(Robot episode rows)
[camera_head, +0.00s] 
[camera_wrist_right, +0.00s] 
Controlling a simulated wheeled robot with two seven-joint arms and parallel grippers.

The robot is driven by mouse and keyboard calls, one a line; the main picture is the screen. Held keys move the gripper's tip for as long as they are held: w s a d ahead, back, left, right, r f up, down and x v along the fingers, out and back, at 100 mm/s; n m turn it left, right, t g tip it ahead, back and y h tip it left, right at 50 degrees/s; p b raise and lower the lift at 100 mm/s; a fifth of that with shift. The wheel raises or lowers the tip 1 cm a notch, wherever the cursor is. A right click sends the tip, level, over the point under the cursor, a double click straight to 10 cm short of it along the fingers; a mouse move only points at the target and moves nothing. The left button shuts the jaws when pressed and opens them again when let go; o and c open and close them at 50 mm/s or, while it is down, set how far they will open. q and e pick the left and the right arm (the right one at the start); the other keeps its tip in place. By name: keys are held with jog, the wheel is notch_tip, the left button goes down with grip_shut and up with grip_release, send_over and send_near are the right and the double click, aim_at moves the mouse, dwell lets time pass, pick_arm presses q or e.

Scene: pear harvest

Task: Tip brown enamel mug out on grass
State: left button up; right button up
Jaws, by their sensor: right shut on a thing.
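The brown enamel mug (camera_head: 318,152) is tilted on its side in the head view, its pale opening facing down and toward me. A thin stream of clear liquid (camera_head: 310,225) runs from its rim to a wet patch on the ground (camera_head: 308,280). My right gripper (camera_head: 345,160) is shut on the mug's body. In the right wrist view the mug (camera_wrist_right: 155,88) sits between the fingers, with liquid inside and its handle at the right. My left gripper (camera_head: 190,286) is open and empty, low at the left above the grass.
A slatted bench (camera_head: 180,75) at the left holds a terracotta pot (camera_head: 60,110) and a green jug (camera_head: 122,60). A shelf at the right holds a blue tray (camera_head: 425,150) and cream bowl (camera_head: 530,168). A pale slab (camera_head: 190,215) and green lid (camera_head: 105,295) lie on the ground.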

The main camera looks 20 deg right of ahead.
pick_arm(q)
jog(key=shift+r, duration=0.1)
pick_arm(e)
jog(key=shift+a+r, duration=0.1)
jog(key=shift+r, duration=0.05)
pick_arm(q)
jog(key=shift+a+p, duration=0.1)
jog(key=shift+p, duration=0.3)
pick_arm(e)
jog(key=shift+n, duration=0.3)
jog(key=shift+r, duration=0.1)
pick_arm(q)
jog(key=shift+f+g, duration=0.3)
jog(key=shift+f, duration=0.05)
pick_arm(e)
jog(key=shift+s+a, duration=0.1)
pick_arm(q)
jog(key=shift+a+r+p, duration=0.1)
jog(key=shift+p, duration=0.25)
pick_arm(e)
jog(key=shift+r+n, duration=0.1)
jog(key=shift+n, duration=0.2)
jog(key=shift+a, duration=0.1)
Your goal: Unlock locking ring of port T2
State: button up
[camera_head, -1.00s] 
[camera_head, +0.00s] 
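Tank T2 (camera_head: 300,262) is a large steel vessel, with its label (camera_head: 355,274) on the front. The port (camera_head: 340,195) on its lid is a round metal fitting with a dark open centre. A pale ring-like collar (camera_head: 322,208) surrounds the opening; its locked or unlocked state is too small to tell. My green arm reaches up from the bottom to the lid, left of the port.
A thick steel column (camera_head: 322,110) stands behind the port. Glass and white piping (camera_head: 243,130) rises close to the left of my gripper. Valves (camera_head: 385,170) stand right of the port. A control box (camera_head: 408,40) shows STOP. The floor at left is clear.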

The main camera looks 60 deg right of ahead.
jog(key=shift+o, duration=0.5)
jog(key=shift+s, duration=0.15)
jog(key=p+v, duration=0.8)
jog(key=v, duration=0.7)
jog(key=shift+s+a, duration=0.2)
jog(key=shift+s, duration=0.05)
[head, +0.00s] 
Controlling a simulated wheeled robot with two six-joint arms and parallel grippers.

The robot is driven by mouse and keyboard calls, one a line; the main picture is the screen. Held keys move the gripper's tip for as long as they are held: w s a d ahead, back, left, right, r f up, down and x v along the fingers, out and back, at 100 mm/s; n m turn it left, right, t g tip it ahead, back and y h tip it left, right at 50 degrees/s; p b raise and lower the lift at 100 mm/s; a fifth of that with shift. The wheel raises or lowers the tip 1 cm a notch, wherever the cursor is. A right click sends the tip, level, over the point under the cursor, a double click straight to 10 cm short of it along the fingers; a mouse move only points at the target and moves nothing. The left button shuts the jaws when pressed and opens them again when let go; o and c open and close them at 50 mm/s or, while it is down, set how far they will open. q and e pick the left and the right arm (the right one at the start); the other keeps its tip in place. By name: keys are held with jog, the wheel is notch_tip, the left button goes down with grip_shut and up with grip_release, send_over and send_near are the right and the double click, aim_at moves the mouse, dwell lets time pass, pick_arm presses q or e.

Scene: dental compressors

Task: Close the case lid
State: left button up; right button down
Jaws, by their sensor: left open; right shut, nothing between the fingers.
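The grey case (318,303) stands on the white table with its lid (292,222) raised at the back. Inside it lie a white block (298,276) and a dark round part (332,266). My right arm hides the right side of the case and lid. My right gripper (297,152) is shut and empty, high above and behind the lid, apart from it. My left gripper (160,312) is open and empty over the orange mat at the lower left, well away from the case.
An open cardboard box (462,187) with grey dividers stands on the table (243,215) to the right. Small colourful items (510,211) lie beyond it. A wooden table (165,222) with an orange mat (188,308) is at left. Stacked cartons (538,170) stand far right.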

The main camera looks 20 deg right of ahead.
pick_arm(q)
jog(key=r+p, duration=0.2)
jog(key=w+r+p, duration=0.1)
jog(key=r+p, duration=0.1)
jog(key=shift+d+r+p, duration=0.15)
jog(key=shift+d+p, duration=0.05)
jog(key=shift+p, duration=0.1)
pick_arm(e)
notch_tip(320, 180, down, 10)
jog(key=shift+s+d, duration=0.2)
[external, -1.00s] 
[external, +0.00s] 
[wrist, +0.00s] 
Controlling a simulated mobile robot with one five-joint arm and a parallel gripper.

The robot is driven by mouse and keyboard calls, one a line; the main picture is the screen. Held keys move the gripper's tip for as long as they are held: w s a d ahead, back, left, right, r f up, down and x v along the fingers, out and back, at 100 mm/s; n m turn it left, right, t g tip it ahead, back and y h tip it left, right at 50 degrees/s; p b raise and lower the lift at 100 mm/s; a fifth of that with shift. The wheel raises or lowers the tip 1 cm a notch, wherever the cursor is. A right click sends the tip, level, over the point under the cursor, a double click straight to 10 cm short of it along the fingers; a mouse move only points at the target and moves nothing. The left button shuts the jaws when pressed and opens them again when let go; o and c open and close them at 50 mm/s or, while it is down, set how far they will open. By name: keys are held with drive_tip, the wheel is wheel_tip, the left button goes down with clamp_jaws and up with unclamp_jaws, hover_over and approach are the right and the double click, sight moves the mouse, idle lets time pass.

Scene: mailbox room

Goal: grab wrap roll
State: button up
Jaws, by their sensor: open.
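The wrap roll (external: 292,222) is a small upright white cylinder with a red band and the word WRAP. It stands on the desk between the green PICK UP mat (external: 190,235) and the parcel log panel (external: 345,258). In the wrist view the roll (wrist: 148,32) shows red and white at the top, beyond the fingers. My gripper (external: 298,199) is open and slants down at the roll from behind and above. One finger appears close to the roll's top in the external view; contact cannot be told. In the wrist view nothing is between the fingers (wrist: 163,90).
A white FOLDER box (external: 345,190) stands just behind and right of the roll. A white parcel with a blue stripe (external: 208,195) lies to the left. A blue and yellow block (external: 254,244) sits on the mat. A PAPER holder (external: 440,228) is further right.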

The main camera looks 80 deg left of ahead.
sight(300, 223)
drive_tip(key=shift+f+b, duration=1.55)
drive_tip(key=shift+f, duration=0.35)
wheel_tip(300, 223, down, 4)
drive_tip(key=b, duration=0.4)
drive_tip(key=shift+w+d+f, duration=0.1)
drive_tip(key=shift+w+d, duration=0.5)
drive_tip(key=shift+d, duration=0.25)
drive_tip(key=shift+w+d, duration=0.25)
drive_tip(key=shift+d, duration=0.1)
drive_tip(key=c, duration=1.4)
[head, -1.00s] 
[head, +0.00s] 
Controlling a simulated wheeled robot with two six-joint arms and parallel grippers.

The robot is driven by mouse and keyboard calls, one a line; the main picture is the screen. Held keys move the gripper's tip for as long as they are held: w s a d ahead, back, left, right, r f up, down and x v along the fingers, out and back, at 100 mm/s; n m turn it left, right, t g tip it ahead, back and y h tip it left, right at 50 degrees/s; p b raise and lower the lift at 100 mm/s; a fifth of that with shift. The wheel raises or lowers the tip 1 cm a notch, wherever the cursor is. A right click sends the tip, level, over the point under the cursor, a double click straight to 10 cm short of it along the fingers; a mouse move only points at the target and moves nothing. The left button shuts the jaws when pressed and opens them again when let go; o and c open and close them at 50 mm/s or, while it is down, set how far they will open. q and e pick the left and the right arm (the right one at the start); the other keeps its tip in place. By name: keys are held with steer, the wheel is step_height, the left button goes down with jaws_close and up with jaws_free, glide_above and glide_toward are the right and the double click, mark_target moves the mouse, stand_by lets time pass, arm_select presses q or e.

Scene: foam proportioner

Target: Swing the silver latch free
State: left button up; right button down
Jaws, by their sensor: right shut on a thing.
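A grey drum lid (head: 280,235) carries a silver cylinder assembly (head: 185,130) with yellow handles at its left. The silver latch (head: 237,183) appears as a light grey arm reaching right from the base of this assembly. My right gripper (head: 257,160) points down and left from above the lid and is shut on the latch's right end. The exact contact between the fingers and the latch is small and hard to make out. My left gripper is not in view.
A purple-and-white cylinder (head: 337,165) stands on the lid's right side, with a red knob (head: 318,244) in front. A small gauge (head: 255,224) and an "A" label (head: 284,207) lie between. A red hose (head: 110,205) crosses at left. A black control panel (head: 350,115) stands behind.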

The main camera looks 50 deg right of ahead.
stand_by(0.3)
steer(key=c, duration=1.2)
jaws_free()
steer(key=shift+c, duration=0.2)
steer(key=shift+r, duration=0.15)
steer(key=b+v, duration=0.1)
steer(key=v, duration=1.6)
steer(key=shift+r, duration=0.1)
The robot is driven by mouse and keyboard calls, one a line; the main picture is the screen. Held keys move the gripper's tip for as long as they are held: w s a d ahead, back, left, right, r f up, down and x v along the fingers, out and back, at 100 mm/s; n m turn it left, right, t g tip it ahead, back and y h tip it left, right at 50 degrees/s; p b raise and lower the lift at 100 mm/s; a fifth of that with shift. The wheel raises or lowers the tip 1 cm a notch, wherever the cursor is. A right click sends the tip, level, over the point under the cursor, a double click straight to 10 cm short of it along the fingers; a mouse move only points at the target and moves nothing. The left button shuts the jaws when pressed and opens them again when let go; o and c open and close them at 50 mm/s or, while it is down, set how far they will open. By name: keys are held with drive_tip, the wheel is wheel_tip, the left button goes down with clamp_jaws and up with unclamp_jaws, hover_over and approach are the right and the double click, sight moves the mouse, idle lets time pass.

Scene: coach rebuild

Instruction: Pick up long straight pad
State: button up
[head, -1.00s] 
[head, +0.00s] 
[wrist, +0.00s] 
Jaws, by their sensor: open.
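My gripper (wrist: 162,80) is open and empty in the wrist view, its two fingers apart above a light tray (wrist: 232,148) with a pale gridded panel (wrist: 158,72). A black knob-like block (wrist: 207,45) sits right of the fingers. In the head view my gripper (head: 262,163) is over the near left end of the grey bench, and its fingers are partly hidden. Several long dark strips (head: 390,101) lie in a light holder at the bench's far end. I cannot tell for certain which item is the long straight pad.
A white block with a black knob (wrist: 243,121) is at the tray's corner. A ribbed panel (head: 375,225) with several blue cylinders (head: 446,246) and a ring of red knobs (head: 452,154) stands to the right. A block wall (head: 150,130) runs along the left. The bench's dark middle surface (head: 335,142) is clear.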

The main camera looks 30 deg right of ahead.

SHORT TASK:
Produce an exact copy of the lines from the one containing "The main camera looks 50 deg right of ahead." through the last line, and of nothing else.

REPLY:
The main camera looks 50 deg right of ahead.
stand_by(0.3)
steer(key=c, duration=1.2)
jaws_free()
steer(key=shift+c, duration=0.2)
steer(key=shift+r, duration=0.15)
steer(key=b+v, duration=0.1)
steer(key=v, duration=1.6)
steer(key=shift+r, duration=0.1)
The robot is driven by mouse and keyboard calls, one a line; the main picture is the screen. Held keys move the gripper's tip for as long as they are held: w s a d ahead, back, left, right, r f up, down and x v along the fingers, out and back, at 100 mm/s; n m turn it left, right, t g tip it ahead, back and y h tip it left, right at 50 degrees/s; p b raise and lower the lift at 100 mm/s; a fifth of that with shift. The wheel raises or lowers the tip 1 cm a notch, wherever the cursor is. A right click sends the tip, level, over the point under the cursor, a double click straight to 10 cm short of it along the fingers; a mouse move only points at the target and moves nothing. The left button shuts the jaws when pressed and opens them again when let go; o and c open and close them at 50 mm/s or, while it is down, set how far they will open. By name: keys are held with drive_tip, the wheel is wheel_tip, the left button goes down with clamp_jaws and up with unclamp_jaws, hover_over and approach are the right and the double click, sight moves the mouse, idle lets time pass.

Scene: coach rebuild

Instruction: Pick up long straight pad
State: button up
[head, -1.00s] 
[head, +0.00s] 
[wrist, +0.00s] 
Jaws, by their sensor: open.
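My gripper (wrist: 162,80) is open and empty in the wrist view, its two fingers apart above a light tray (wrist: 232,148) with a pale gridded panel (wrist: 158,72). A black knob-like block (wrist: 207,45) sits right of the fingers. In the head view my gripper (head: 262,163) is over the near left end of the grey bench, and its fingers are partly hidden. Several long dark strips (head: 390,101) lie in a light holder at the bench's far end. I cannot tell for certain which item is the long straight pad.
A white block with a black knob (wrist: 243,121) is at the tray's corner. A ribbed panel (head: 375,225) with several blue cylinders (head: 446,246) and a ring of red knobs (head: 452,154) stands to the right. A block wall (head: 150,130) runs along the left. The bench's dark middle surface (head: 335,142) is clear.

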The main camera looks 30 deg right of ahead.

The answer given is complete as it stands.